Pratica o crime de injúria tanto a pessoa que injuria outra, imputando-lhe factos, mesmo sob a forma de suspeita, ofensivos da sua honra ou consideração, como aquela que dirige a outrem palavras ofensivas da sua honra ou consideração.
No segmento «palavras ofensivas», tem-se por certo, “não ser possível defender uma qualquer compreensão sustentada na ideia de um dolus in re se ipsa” “mesmo quando perante palavras comunitariamente tidas como obscenas ou soezes”.
Porém, não pode deixar de ter-se por igualmente certo que “o significado das palavras, para mais quando nos movemos no mundo da razão prática, tem um valor de uso. Valor que se aprecia, justamente, no contexto situacional, e que ao deixar intocado o significante ganha ou adquire intencionalidades bem diversas, no momento em que apreciamos o significado”.
Já no segmento «honra/consideração», se a honra deve ser vista “como um bem jurídico complexo que inclui o valor pessoal ou interior de cada indivíduo, radicado na sua dignidade” (dignitas) protegendo-se nela “a honra interior inerente à pessoa enquanto portadora (…) de valores espirituais e morais» ”, importará ter bem presente que o ordenamento jurídico-penal português alarga a tutela da honra também à consideração ou reputação exteriores ou dizer, ainda, à valência decorrente daqueles valores espirituais e morais, à sua boa reputação no seio da comunidade.([1])
Deixou-se referida a necessidade da ponderação, em concreto, das palavras que hajam sido proferidas, com referência às pessoas a quem foram dirigidas e no circunstancialismo de tempo e lugar em que foram efetivamente proferidas.
Quando, no caso concreto, o recorrente decidiu, de seu livre e inopinado alvedrio, sem explicações ou pedido de escusa e/ou de saída, abandonar o posto da GNR, antes de terminar a diligência para que, no âmbito de um Inquérito, havia sido chamado, e ao ser interpelado pelo guarda C….. que o advertiu que a diligência ainda não terminara, retorquiu-lhe - “vou-me embora, não tenho tempo para esta merda” e, depois de advertido para moderar a linguagem, caso contrário seria detido, respondeu dirigindo-se àquele guarda e também ao guarda Joaquim Moreira que se aproximara, “eu falo como quero e quero que vocês se fodam”, “sou detido mas é o caralho”, o desvalor das expressões assim proferidas, dirigidas a dois agentes da autoridade, em pleno exercício das suas funções, na casa do exercício de uma função pública de soberania de um Estado democrático, não pode deixar de consubstanciar prolação de palavras ofensivas da consideração devida a cada um dos agentes em causa.
O recurso a tais expressões, dirigidas a pessoas no exercício de uma específica função de autoridade pública, num local reservado ao exercício de atos atinentes à segurança e ordem públicas e no âmbito de um concreto ato de função pública, não pode deixar de comportar uma carga axiologicamente ofensiva que exclui qualquer outro animus que não seja o de desonrar, desacreditar, menosprezar, de assumir, enfim, uma atitude verdadeiramente provocadora e de des-consideração.
Dizer, então, uma atitude consubstanciadora da prática de um crime de injúria pº e pº pelas disposições conjugadas dos artigos 181º/1 e 184º do Código Penal.
Logo a consentir a detenção, nos termos do artigo 255º do CPP.
Independentemente da sua valia jurídico-constitucional, soçobra, destarte, o recorrente na pretensão de ver reconhecido o direito de resistência com apelo a uma detenção ilegítima.

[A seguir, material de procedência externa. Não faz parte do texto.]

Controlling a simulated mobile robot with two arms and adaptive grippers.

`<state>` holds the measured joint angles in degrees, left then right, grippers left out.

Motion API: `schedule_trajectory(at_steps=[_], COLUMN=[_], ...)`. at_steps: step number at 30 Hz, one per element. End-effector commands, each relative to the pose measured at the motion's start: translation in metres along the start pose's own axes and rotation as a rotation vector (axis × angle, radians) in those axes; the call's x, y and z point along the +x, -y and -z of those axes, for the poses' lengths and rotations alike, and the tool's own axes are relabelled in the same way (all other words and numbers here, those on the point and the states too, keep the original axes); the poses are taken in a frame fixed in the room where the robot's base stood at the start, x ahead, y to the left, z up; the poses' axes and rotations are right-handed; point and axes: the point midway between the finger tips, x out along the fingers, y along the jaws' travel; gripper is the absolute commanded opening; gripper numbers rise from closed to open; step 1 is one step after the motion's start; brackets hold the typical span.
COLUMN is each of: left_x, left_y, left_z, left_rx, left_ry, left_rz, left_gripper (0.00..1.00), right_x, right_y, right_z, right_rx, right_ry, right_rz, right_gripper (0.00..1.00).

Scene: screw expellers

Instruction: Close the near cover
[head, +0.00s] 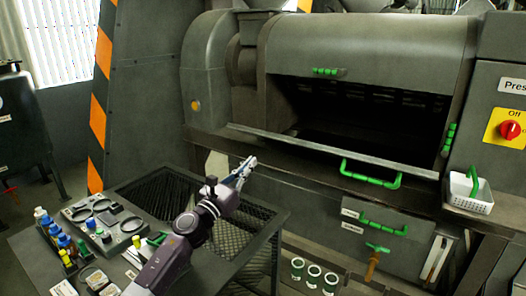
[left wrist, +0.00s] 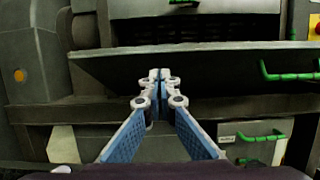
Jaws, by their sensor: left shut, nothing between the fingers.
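The near cover (head: 300,143) is a long dark flap on the front of the grey machine, lowered outward below a dark opening. A green handle (head: 370,173) sits on its front edge, toward the right. In the left wrist view, the cover (left wrist: 190,62) spans the picture behind the fingertips, with its green handle (left wrist: 285,74) at the right. My left gripper (head: 251,162) is shut and empty, in front of the left part of the cover and left of the handle. Whether the fingertips touch the cover I cannot tell. My right gripper is not in view.
Above the opening is a rounded hood (head: 370,50) with a green handle. A drawer with a green handle (head: 384,224) lies below the cover. A white basket (head: 468,193) stands at the right. A dark table (head: 272,222) with bottles and parts stands at the lower left.

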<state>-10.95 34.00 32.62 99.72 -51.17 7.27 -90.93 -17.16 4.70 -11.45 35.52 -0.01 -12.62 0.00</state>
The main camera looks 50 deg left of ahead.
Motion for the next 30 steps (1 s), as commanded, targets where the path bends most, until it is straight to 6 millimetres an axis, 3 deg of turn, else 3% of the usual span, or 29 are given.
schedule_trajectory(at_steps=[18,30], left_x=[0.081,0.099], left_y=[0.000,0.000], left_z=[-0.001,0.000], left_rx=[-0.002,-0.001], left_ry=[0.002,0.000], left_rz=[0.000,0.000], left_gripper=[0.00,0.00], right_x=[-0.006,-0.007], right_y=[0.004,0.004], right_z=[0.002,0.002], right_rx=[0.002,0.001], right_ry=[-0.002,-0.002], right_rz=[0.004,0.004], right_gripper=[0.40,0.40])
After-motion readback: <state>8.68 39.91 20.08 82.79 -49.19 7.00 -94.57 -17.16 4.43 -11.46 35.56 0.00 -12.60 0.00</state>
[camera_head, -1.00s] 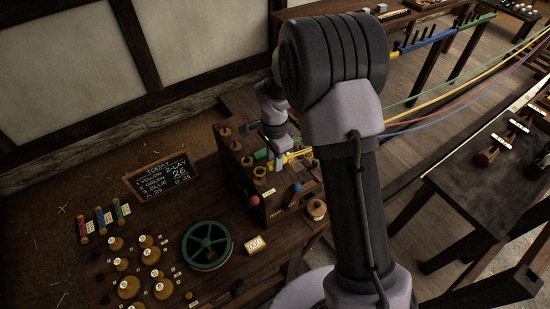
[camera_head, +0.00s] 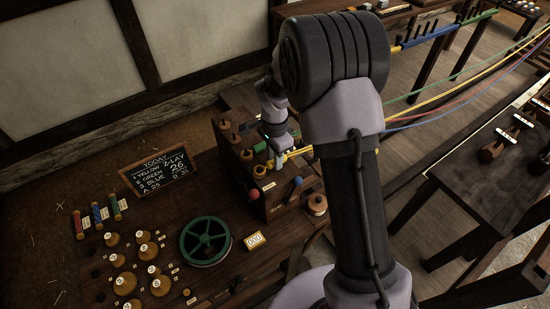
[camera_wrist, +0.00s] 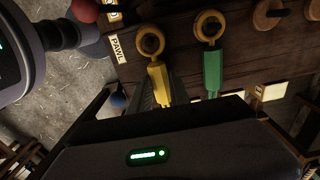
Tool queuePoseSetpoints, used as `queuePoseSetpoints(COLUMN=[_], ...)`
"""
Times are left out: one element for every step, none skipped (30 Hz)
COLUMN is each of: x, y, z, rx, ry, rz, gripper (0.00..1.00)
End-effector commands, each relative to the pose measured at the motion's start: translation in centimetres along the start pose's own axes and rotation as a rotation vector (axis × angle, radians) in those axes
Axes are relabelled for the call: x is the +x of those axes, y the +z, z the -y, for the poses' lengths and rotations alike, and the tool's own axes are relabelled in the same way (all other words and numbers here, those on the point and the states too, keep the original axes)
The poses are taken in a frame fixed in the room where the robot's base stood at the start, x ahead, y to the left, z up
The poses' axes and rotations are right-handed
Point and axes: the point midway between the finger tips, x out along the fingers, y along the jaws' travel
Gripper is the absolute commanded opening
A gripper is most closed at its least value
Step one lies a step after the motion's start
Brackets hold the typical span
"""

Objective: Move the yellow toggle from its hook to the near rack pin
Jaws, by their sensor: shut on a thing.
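The yellow toggle (camera_wrist: 158,82) hangs below a yellow ring hook (camera_wrist: 151,38) in the wrist view, its upper end at the ring. My gripper (camera_wrist: 165,93) is shut on its lower part, which the gripper body partly hides. In the head view my gripper (camera_head: 276,158) is at the hook board, and a bit of yellow shows beside it; the grip itself is too small to make out. In the top right of the head view, several dark upright pins stand on a rack (camera_head: 428,36); I cannot tell which is the near pin.
A green toggle (camera_wrist: 212,70) hangs close beside the yellow one. A red knob (camera_head: 253,194) and a blue knob (camera_head: 298,181) stick out from the board. Coloured strands run off to the upper right. A green reel (camera_head: 205,241) and several bobbins cover the bench.

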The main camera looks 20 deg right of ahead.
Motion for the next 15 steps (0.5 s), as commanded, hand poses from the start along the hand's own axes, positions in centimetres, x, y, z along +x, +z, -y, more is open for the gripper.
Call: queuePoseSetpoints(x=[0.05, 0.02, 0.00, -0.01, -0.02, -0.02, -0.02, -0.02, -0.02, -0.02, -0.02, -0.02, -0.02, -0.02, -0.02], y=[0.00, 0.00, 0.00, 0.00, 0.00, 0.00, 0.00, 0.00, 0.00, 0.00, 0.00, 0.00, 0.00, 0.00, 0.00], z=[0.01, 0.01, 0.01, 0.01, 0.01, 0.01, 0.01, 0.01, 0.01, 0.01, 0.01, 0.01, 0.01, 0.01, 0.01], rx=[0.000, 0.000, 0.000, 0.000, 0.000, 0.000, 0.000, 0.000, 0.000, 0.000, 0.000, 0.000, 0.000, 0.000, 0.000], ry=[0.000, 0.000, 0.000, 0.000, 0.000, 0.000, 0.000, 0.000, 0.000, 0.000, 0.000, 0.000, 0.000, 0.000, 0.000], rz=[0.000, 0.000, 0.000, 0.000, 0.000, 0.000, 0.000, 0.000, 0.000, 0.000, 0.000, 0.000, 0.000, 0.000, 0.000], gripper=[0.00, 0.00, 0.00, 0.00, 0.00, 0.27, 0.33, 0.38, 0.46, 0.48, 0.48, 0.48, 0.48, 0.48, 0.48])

2.3 Sobre a verificação, in concreto, dos elementos do tipo do ilícito “Resistência e coação sobre Funcionário”

Tem o recorrente por certo que, independentemente da solução dada à questão precedente, não se mostram verificados os elementos objectivo-subjectivos do tipo de crime de resistência e coacção sobre funcionário, previsto e punido pelo artigo 347º do Código Penal.
Assevera, neste sentido, que “não existiu por parte do Arguido o impedimento da prática de acto relativo ao exercício das funções dos agentes da GNR”.
Acrescenta, melhor explicitando: “Do tipo objectivo fazem parte, quer o fim da acção (opor-se a que a autoridade pública exerça as suas funções), quer o meio utilizado (violência ou ameaça grave). A violência ou ameaça devem surgir como pré-ordenadas e idóneas, como forma de oposição ao exercício das funções por parte do agente da autoridade, devendo a adequação do meio ser aferida por um critério objectivo, tendo sempre em conta as específicas circunstâncias de cada caso. Ou seja, a consumação do crime exige a prática da acção coactora adequada a anular ou comprimir a capacidade de actuação do funcionário”.

Adiantando, entende-se que nesta parte a razão está com o recorrente.
Assim, fundamentalmente, por apelo ao princípio da adequação e/ou idoneidade.

Nos termos do artigo 347º/1 do Código Penal pratica o crime de resistência e coação sobre funcionário,
«Quem empregar violência, incluindo ameaça grave ou ofensa à integridade física, contra funcionário ou membro das Forças Armadas, militarizadas ou de segurança, para se opor a que ele pratique ato relativo ao exercício das sua funções, ou para o constranger a que pratique ato relativo ao exercício das suas funções, mas contrário aos seus deveres».
Elemento objetivo relevante do tipo do ilícito, desde logo, o emprego de violência.
Violência a incluir as formas de violência psíquica e de ofensa à integridade física, uma vez que, como flui do normativo, a ameaça grave (vis compulsiva) e a ofensa à integridade física (vis phisica) são mencionadas, exatamente, como modalidades da violência.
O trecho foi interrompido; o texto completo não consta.